HK tour guides, agencies embroiled in row over tips

TOUR guides in Hong Kong are calling for the optional service fees that are significant to their livelihoods to be bundled into tour package prices.

This comes after a spike in cases where travellers refuse to pay the tour guides’ service fees at the end of group tours, which is thought to have been triggered by an outbound travel satisfaction survey released by the Hong Kong Consumer Council in June, advising travel consultants to tell travellers about the voluntary nature of the charge.

Service fees are at a recommended upper limit of HK$100 (US$13) a day for South-east Asia tours, and HK$140 for longhaul tours, as set by the Travel Industry Council.

The Hong Kong Travel Industry (Outbound) Tour Escort and Tour Guide Union received 15 complaints since the report’s release. Union director, Dicky Tong, said: “These situations mostly happen on discount or low-cost tours to South-east Asia or China…When the clients refuse to pay there is a serious knock-on effect down through the system because normally the tour guide has to pass on a share of his fees to the driver as well as the company.”

Tong is discussing the matter with the Travel Industry Council (TIC) of Hong Kong and travel agencies, specifically advising the former to withdraw its directive that service fees are optional.

Hong Kong Certified Escort Association chairman, Lam Chi Ting, suggested service fees be bundled into package prices. “Why can’t we treat it in the same way as the airport tax and fuel surcharge, and collect the fee from the outset, thereby eliminating cause for argument?”

However, Morning Star Travel Service’s general manager, Dannia Cheung, said: “I don’t think it’s good to bundle it in with the package tour because there won’t be any incentive for better service.”

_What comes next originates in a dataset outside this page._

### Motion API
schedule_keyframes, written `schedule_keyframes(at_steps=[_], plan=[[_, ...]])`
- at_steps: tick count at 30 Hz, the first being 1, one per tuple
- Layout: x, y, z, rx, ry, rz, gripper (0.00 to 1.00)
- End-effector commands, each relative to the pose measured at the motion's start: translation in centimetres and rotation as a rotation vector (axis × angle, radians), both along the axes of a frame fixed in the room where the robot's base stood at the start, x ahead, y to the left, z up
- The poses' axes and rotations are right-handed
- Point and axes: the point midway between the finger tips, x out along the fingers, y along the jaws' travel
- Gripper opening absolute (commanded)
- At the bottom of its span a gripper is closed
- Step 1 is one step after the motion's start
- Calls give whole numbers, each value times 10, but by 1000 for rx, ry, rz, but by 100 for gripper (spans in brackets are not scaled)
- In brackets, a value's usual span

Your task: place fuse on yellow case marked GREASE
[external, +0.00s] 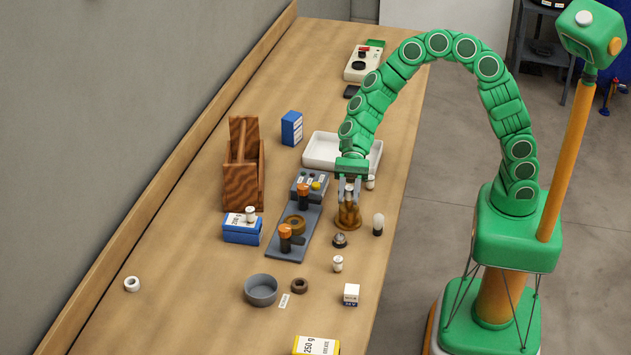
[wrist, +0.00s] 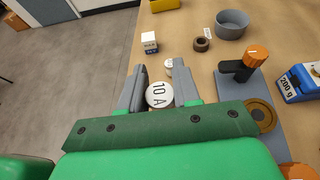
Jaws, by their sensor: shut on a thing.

Wing On Travel’s deputy general manager, Simon Ma, on the other hand, said refusing to tip was rare due to the company’s mid- to upscale clientele.

“To combine the fee with the tour price may undercut competitiveness and give the impression that clients are being charged more. Also, tipping is a traditional practice that incentivises the guide to work better.”

Separately, the Singapore workers’ union’s recently implemented minimum wage for tour guides has been met with rancour too (TTG Asia e-Daily, August 13, 2014).